**Stated goal**
Both boundary lines count: repeat, exactly and alone, the lines from the one containing "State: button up" to the one containing "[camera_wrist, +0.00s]", with pictures left out.

───── Material ─────

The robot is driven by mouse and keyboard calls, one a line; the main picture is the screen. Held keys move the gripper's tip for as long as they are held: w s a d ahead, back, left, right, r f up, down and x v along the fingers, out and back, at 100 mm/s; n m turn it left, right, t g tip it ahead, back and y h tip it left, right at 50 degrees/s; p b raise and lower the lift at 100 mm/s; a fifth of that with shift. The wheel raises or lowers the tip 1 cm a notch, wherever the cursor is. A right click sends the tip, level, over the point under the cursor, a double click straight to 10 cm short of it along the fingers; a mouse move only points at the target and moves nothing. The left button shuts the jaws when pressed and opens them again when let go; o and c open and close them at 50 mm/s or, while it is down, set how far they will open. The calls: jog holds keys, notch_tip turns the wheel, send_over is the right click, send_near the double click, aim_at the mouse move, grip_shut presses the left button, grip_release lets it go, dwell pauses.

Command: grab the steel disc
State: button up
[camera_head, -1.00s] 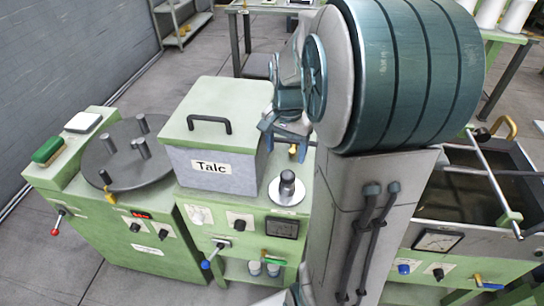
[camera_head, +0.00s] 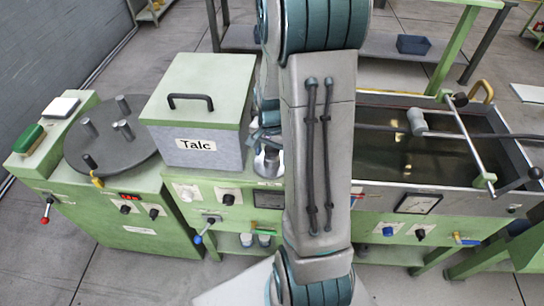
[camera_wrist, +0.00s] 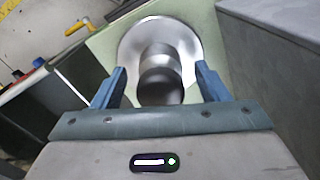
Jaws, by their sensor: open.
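The steel disc (camera_wrist: 186,37) is a shiny round plate lying flat on a light green top. A knob stands up from its middle, bright steel below with a dark rounded end. In the head view the disc (camera_head: 268,166) is mostly hidden by my arm and gripper. My gripper (camera_wrist: 160,72) is open, with its blue fingers on either side of the knob in the wrist view. Gaps show between fingers and knob, so it holds nothing. How high the fingertips are above the plate I cannot tell.
The grey Talc box (camera_head: 197,143) with a green lid stands close beside the disc, to its left. Further left is a dark turntable (camera_head: 110,155) with upright posts. A liquid-filled tank (camera_head: 385,155) with rails lies to the right of my arm.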

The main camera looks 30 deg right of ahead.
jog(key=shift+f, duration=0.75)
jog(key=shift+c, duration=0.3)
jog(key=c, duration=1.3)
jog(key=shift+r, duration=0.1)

─────

**Result of this task**
State: button up
[camera_head, -1.00s] 
[camera_head, +0.00s] 
[camera_wrist, +0.00s] 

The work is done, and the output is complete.